The beat hasn’t relented. In April of this year, the State Department appointed a new chief diversity and inclusion officer to “advance our deep commitment to diversity, equity, inclusion, and accessibility (DEIA) in the Department.”

It’s no mystery whom the administration wants to favor — and disfavor. Rice has cited people “including rural communities, communities of color, Tribal communities, LGBTQI+ individuals, people with disabilities, women and girls, first-generation Americans, and communities impacted by persistent poverty.”

Left out, of course, is any explicit mention of white males in any circumstance (even if they live in poor communities, for example), since in the who/whom of DEI, they are emphatically the whom.

The whole notion of equity is deeply un-American.

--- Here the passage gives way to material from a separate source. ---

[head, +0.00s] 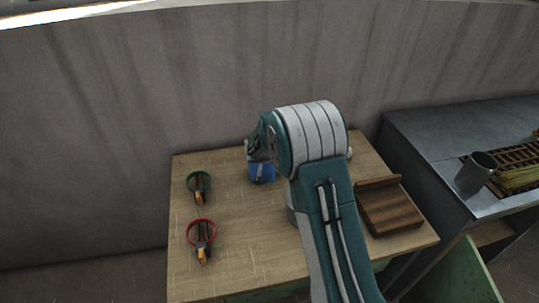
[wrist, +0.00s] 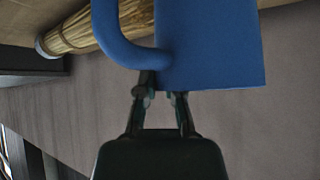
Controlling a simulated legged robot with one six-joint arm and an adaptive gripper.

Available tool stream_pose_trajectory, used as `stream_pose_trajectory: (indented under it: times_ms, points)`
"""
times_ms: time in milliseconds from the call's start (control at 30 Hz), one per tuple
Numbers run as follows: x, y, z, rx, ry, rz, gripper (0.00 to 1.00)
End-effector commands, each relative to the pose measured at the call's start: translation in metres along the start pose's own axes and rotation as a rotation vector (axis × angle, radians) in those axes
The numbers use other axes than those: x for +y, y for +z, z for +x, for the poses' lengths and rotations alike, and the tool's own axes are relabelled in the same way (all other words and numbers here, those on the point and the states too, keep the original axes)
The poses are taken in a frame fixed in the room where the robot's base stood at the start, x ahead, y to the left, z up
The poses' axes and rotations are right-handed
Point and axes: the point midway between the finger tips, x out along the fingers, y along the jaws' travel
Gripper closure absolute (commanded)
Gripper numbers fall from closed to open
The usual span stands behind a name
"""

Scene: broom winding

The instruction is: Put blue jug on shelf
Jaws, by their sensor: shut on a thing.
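The blue jug (head: 262,173) shows in the head view at the back of the wooden table, partly hidden by my arm. In the wrist view the jug (wrist: 210,45) fills the upper middle, with its curved handle (wrist: 110,40) on the left. My gripper (wrist: 162,95) is shut on the jug near the lower end of the handle in the picture. I cannot tell whether the jug touches the table. No shelf is clearly identifiable; a brown wooden stand (head: 390,207) sits at the table's right side.
A green ring tool (head: 199,185) and a red ring tool (head: 202,238) lie on the table's left. A straw broom (wrist: 88,28) is near the jug in the wrist view. A metal bench (head: 430,140) with a grey cup (head: 476,172) stands right. A wall closes the back.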

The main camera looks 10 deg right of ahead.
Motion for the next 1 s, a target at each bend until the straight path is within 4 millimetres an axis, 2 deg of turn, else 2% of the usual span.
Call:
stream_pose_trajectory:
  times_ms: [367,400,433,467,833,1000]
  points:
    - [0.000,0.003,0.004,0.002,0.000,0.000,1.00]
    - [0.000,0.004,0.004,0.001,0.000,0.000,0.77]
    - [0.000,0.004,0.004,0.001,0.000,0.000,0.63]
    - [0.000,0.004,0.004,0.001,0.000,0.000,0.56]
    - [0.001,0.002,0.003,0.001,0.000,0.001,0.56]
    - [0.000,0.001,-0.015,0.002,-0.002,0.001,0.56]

As Vox noted in one of its explainers, “The embrace of equity is a challenge to colorblind liberalism and to claims that the U.S. is a meritocracy.” Advancing certain preferred groups — and implicitly or explicitly disadvantaging groups deemed undeserving — is a violation of our principles and profoundly unfair to the individuals who are on the short end of the stick. (It’s true that this was our practice throughout much of our history, but that doesn’t justify adopting a new system of discrimination on opposite grounds.)

That Harris is extensively on the record promoting this pernicious nonsense should be a major line of attack against her. She could either defend her advocacy, doubling down on de facto racial discrimination, or disavow it. If the latter, her usual attempt to portray herself as consistent wouldn’t work — she says that her values haven’t changed, but equity is a value.

Harris has had immunity on this issue, though, since Republicans are generally frightened to bring up anything that opens them up to being called racist, even if they are on the right side. Meanwhile, even though equity is a familiar notion to anyone who follows our public debates somewhat closely, a lot of people have no idea what it means, and equity and equality can be easily confused.

It behooves Republicans to find a language to talk about this issue that they are comfortable with, the same way they have with trans insanity: The GOP used to want to dodge on trans issues but now is wielding them as a powerful political weapon.

On DEI, Trump is pledged to extricate it from the federal bureaucracy, and to enforce civil-rights laws fairly.

That’s all to the good, but if Harris wins, she’ll be free to further entrench a radical regime, distorting our government and civil society — without serious challenge during the election campaign.